Separation, isolation, would feel life-threatening.

This rescue, this act of mercy, would to him spell mortal peril.

The colt went into the trailer pretty quietly, not knowing there’d be no way out.

But when the doors swung shut, he panicked.

He pawed with his feet and pushed with his nose; nothing gave.

He stuck his head out one of the windows, but the rest of his body could not fit through it.

He called to his mother over and over, and she called back.

But he couldn’t get to her, and she didn’t come get him.

He was trapped!

Then the trap started to move; can you imagine?

It creaked and groaned and swayed, throwing the colt off balance.

He had to tense all of his muscles just to stay upright.

Gravel popped like buckshot under his feet; then came the eerie whine of pavement.

The colt kept his eyes trained on his mother, her figure shrinking in the rear window.

The terrible distance between him and his family grew.

The trailer rounded a bend, and his herd vanished.

He was alone.

The noisy trap shook and shuddered over bumps in the road.

At every curve the colt stumbled and tilted against the walls.

Then the trailer straightened and gained speed, and everything got worse.

Wind roared through the windows and semis rushed past inches from his face.

The sound was louder, the movement faster than anything he’d ever experienced before.

The colt wanted to run for his life, but any shift in his weight made him stagger.

So he held himself very still.

The terror, the tension, were exhausting, and went on and on.

Finally the trailer slowed and the rush of sound receded.

Through the windows he saw woods and fields and water, but no sign of his herd.

There was a tight turn, the crackling of gravel, a reversal, the trailer lurching and heaving over rough terrain.

As soon as the movement stopped he called for his mother.

He called again, and again, and again.

She didn’t answer; instead came a chorus of unfamiliar voices.

He scanned the fields and the horizon; she wasn’t there.

When at last the doors swung open, his herd–his mother, his father, his family and friends–were nowhere to be seen.

The colt had no idea of what he should do about his situation.

He’d never made a move on his own: never ventured into unknown territory, never stepped down from an uncertain height, never set foot on, let alone eaten, a single blade of grass.
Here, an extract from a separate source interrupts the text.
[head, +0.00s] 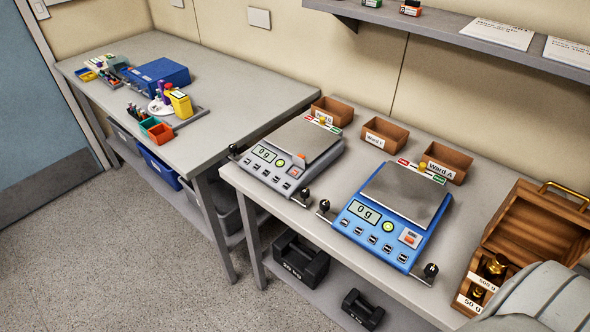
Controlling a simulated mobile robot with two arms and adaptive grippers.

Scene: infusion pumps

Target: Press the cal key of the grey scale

And so he teetered on the brink of his new life, paralyzed with fear.

Watching the colt from outside my round pen, I’m gripping the rails hard, holding my breath, for how long I couldn’t say.

His fear, his loss, have seized me tight, have broken my heart.

Maybe this is why I take in only rescued horses, I think.

I can’t bear inflicting such trauma on any of God’s creatures unless it’s the only way to keep them alive.

I have to remind myself that the colt’s version of safety must not eclipse my own.

His loss is real, but he’s actually safer than he’s ever been before.

He just doesn’t know it yet.

It will be my job in the coming months and years to provide him with a new, more expansive sense of safety: one that honors his instincts for self-preservation but that also includes me, my human world, and my (to him) outrageous and nonsensical human demands.

Together we’ll build a refuge of trust, respect, and security between us.

If I get it right, he’ll never feel alone again.

And he’ll never be this scared again for as long as he lives.

***

The sun is lower now, and swallows are dipping and diving for bugs in the slanting rays of light.

The air is full of the sweet, dusty scent green things give off after a long day of heat.

Soon an unholy host of mosquitoes and black flies will alight upon my bare arms.

It’s time, buddy, I think, and the colt seems to think so, too.

He quits his hollering and ducks his head down low, eyeballing the gap between the trailer floor and the waiting turf.

Is it safe??? he wants to know, because safety matters most to a horse, more than freedom from the terrifying trap of the trailer, more than the food waiting for him in the round pen.

The colt’s head comes up a notch and he blows out hard.

He lifts one foot, then lowers it to the grass, and the rest of him comes tumbling out after.

Immediately he launches in a tight jog toward the pen: a furry little skeleton powered forward by sheer fright.

But his steps are strong and even, his eyes are clear, and his lungs, to judge from all the bellowing, are working just fine.

My brave little colt is home, sound and safe.

More than a dozen other horses from Sandy’s rescue operation reached their new homes that same week. The rest of the herd disappeared in the middle of the night—lost, but not forgotten, for months to come. Even with multiple charges of animal cruelty pending in multiple counties, authorities could not compel the hoarder to disclose the remaining horses’ location. With great persistence and dedication, Sandy’s organization eventually found them all and saved every last one of them.